Naturally, the drive back is less exciting. I take a different route, first north-west to Blankenheim and yet more pretty vistas before rejoining the 1. Barely an hour in, an accident forces me off the autobahn and into Ronsdorf. This detour adds precious time, especially because my German is so terrible I regularly miss directions. I find myself in a handful of small towns, one so hilly I could only describe it as a German San Francisco, before getting back on the autobahn. It’s a fascinating drive, showing me the parts of Germany I’d otherwise miss. If only Google had saved the route…
The estimated arrival time is now within five minutes of the rental shop closing. I press the i20’s throttle pedal ever closer to the floor, right as the skies open up. It’s the sort of rain that even the highest wiper setting can’t win against, and I’m forced to move to the right and assume a (slightly) slower speed.
The weather clears and Little Turd is back up to a steady 100mph cruise when possible. She’s drinking pretty heavily though, and I’ll need to make another splash and dash. I cave around Luhden: I’ve pre-paid so I can return the car as close to empty as I dare. I shudder at the local price of gas, put in what I think is enough, and head off again. Google’s estimates still have me on the right side of closing time.
Hamburg’s ring roads show up ahead of schedule, but the low fuel warning light is now staring back at me. Navigating German road signs in the inky blackness of night is not my forte — damnit, missed a turn — but I make it to the airport. Damnit, missed another. Finally I find the right spot for the i20 and drop it off. The final tally is slightly over 1100km in 36 hours, with a remaining range of 16km, and that number of minutes until closing. Success, if only just.
A Goal Achieved
Some five months later, I still can’t quite believe I did it. It was a shoestring effort, utterly unglamorous. The pictures should drive that point home. To be honest, I didn’t take many because I just didn’t want to: I wanted to experience the trip in the moment. On more than a few occasions I’d simply laugh to myself, floored that this was all really happening. It’s a memory I’ll never forget.

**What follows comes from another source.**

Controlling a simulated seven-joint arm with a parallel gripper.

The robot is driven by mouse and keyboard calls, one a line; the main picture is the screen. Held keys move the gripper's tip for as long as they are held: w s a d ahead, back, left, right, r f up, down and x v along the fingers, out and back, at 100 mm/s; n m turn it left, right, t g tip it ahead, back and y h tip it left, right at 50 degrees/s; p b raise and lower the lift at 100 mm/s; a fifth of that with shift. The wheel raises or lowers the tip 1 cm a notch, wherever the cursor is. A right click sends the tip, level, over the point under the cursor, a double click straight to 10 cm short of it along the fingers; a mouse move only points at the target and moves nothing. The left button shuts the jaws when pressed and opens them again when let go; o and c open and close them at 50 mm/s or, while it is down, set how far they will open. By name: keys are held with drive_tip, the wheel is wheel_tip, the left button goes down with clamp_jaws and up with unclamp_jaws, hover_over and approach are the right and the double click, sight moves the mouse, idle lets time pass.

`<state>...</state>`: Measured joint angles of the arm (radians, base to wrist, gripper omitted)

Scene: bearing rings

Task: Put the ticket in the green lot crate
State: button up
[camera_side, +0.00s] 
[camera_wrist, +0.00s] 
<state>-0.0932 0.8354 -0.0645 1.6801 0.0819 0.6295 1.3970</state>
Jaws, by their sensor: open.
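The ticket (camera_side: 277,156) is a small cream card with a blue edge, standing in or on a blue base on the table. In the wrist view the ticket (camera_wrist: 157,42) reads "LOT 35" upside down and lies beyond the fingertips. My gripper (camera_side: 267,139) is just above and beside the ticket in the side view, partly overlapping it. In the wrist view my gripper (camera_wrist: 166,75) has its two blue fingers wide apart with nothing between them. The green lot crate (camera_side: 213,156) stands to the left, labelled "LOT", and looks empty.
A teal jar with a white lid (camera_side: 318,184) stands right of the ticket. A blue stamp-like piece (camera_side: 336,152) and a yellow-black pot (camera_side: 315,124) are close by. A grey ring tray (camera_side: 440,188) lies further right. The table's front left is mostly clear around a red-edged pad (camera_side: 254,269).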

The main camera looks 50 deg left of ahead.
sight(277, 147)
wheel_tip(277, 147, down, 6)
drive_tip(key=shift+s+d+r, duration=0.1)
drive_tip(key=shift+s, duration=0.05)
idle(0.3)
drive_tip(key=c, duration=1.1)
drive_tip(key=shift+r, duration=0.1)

Had you told me at the start of 2019 I’d drive the Nordschleife for real I wouldn’t have believed you. I’ve had some tremendous luck to do what I’ve done the last few years, and this certainly has a fighting chance for top billing. One overriding lesson was this: no matter the strides sims make, none will ever truly prepare you for the real deal. Anybody who tells you otherwise is lying. There’s information to be gleaned from driving the Green Hell in digital form, sure. I knew which way the track was going to turn next, and at roughly what speed (or at least gear) I should take it. But that’s it.
The Nürburgring is a glorious, brutal, beautiful, terrifying monster of tarmac, a living being built for horsepower and g forces. Every lap is different from start to finish; every corner’s character subtly altered. In today’s society it’s a small miracle the whole 12.9-mile circuit still exists. Long may it continue.
Oh yeah, and about that title…
It’s here that I leave you, dear readers. This is my final article at GTPlanet. It’s been an amazing few years, and I want to thank each and every one of you for making it that way. I’d like to also thank the writing crew, past and present — it genuinely wouldn’t have been possible without you. I’m grateful Jordan gave me this opportunity, and trusted me with an expansion that saw us cover myriad more racing titles, plus the automotive realm. Thank you, boss.
I’m off to another post at AutoGuide, where I’ll continue writing about what I love: cars. I’m glad to be a part of a community where that love is shared, and I urge everyone who finds themselves on the edge of an epic road trip: do it. Make the jump. Go out there, explore, challenge your own limits, and continue sharing that passion. This is Kyle, signing out.